Look through the material below and copy exactly the lines from the line with "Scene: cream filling" to the line with "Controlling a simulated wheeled", those two lines included.

# Given information

--- start ---

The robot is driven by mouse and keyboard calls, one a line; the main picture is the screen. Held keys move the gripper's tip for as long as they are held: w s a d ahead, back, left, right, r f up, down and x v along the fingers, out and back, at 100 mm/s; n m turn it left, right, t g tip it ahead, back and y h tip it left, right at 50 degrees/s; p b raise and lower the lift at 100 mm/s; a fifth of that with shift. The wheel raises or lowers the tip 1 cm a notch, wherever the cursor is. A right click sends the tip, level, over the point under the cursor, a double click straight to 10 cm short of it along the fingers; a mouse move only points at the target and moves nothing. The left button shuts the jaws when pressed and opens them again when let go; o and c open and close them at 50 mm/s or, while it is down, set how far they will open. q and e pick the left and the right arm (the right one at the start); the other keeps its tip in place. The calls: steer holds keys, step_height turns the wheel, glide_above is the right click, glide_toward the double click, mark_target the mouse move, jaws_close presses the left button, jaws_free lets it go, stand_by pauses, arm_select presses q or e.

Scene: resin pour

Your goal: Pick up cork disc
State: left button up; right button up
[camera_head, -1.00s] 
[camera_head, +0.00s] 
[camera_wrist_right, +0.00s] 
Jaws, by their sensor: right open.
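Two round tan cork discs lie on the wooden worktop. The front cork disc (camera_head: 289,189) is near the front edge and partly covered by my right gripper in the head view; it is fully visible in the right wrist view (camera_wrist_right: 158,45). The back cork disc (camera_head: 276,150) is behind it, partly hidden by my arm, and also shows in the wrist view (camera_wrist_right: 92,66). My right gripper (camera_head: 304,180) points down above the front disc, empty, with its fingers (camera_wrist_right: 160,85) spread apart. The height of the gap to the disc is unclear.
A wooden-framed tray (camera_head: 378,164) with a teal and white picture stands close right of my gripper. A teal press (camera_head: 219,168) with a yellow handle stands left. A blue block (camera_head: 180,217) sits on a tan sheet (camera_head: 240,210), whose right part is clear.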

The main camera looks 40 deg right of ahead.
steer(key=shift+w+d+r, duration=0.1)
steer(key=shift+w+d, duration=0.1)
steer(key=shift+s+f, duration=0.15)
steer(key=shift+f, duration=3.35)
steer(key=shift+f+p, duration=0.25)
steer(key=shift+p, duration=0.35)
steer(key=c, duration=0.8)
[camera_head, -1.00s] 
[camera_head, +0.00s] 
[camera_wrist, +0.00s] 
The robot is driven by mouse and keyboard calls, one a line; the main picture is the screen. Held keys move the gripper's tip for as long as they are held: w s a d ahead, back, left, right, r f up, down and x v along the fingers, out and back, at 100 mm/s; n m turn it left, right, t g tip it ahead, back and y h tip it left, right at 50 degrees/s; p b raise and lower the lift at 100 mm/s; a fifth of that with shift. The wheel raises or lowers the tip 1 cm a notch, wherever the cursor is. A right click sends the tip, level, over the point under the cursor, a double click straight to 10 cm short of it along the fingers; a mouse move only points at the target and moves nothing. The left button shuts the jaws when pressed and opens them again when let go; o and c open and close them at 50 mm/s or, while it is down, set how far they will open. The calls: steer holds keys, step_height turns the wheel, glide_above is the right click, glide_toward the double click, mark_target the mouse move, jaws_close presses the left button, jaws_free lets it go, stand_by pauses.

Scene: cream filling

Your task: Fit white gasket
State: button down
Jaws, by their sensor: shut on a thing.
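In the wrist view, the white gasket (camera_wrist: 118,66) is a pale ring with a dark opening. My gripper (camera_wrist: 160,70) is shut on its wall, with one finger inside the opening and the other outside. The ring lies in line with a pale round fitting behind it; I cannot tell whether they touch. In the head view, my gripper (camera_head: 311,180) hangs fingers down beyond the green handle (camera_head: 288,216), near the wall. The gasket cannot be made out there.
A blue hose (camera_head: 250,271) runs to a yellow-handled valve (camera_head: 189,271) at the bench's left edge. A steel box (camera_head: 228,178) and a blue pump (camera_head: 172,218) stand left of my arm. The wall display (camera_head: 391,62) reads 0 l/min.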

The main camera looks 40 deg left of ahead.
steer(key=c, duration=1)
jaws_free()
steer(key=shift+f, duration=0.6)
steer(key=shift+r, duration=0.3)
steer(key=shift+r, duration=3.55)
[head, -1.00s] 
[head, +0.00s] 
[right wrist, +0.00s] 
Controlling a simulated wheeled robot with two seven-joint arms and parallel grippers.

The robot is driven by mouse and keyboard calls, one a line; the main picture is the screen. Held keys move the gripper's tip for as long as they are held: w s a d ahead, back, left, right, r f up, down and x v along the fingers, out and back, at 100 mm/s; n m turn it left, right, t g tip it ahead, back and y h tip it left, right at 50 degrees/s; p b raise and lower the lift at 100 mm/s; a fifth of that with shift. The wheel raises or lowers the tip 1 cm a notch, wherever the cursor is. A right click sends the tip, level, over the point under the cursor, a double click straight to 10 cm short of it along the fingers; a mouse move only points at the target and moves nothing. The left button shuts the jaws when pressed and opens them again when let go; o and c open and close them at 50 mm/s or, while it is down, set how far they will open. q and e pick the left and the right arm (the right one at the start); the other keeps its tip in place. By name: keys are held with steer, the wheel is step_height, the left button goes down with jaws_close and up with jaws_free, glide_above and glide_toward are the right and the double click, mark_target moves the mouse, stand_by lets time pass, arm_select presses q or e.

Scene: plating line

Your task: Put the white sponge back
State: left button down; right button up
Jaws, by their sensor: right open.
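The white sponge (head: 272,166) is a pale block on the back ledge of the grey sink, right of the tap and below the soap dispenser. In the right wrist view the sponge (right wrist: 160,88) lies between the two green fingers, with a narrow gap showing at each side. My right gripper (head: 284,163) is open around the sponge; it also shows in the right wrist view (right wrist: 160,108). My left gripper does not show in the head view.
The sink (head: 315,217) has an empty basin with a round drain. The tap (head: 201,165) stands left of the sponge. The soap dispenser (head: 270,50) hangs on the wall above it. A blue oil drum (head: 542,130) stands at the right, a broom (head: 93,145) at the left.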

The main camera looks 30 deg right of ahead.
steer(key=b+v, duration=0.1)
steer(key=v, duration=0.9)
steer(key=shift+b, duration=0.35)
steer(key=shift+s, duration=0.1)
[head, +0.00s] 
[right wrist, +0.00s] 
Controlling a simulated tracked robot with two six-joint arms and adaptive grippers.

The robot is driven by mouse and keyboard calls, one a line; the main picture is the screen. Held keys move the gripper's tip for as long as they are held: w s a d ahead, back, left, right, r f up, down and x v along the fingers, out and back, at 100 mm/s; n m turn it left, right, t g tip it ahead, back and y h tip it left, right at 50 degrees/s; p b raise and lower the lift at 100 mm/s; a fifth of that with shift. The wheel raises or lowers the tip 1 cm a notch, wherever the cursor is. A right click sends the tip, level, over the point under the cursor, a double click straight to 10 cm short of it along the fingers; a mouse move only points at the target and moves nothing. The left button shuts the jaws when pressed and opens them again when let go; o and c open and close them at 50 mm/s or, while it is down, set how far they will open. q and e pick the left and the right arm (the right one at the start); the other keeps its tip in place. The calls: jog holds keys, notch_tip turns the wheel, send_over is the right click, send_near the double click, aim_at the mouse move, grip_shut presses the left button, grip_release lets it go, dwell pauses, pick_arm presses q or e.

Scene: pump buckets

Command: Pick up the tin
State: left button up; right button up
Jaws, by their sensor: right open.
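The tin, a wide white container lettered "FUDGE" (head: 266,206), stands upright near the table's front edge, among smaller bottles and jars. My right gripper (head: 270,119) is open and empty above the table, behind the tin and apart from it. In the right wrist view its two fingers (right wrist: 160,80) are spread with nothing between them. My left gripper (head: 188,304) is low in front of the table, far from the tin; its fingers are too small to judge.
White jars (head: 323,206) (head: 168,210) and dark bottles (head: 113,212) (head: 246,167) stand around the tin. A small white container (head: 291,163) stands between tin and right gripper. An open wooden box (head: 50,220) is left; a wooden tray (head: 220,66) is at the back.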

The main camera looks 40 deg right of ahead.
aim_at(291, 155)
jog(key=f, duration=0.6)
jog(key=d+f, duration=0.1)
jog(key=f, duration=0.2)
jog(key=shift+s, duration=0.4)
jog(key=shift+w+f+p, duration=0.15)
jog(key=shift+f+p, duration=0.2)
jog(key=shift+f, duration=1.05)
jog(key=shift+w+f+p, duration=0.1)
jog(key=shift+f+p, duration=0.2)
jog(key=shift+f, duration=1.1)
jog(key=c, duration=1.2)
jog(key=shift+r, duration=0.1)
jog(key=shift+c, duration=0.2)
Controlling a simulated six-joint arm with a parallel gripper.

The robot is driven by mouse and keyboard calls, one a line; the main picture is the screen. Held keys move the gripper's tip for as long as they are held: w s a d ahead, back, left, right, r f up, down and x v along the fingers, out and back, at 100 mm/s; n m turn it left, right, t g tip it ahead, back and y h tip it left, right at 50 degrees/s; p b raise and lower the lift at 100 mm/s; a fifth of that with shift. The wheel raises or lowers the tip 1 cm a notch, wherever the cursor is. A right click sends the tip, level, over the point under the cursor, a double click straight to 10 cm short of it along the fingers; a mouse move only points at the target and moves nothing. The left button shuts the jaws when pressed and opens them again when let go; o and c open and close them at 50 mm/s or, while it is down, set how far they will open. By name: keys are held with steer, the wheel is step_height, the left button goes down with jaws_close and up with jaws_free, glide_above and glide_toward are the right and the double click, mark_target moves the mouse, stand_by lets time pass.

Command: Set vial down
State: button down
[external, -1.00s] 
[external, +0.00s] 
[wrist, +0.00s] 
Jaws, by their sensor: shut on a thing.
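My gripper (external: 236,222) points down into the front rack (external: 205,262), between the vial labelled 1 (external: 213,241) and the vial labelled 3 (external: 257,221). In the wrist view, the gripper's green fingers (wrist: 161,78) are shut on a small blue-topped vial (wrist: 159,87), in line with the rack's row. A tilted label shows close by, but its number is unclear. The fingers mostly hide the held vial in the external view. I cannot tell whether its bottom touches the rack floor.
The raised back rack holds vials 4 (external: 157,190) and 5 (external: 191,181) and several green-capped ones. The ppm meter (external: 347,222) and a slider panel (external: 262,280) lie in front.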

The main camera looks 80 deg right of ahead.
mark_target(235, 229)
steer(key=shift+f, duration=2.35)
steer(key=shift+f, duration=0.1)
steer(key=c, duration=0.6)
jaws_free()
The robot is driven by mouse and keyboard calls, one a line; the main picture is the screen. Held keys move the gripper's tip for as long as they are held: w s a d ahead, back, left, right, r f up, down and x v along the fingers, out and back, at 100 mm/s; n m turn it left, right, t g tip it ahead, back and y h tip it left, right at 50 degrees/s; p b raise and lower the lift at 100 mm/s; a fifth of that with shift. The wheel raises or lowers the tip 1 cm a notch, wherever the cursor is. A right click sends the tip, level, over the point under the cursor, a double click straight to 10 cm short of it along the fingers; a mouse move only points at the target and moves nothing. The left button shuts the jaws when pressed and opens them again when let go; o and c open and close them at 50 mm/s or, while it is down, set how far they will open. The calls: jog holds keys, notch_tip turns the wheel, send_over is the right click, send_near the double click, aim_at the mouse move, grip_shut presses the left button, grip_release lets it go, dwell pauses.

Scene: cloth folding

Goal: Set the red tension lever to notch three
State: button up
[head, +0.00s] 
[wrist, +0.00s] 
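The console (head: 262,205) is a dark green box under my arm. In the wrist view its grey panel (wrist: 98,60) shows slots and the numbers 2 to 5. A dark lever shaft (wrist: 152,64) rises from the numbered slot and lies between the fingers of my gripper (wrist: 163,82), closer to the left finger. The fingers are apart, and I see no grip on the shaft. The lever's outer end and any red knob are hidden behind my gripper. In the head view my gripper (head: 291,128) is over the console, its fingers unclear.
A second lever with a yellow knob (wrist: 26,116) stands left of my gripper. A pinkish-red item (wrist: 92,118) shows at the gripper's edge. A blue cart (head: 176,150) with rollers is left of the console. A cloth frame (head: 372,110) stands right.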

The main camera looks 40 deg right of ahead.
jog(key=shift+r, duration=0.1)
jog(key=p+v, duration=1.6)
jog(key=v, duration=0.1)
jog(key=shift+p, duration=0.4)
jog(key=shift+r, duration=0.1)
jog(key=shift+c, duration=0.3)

--- end ---

# Completed task
Scene: cream filling

Your task: Fit white gasket
State: button down
Jaws, by their sensor: shut on a thing.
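In the wrist view, the white gasket (camera_wrist: 118,66) is a pale ring with a dark opening. My gripper (camera_wrist: 160,70) is shut on its wall, with one finger inside the opening and the other outside. The ring lies in line with a pale round fitting behind it; I cannot tell whether they touch. In the head view, my gripper (camera_head: 311,180) hangs fingers down beyond the green handle (camera_head: 288,216), near the wall. The gasket cannot be made out there.
A blue hose (camera_head: 250,271) runs to a yellow-handled valve (camera_head: 189,271) at the bench's left edge. A steel box (camera_head: 228,178) and a blue pump (camera_head: 172,218) stand left of my arm. The wall display (camera_head: 391,62) reads 0 l/min.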

The main camera looks 40 deg left of ahead.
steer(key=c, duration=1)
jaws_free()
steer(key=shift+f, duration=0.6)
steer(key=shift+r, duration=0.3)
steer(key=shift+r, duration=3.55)
[head, -1.00s] 
[head, +0.00s] 
[right wrist, +0.00s] 
Controlling a simulated wheeled robot with two seven-joint arms and parallel grippers.

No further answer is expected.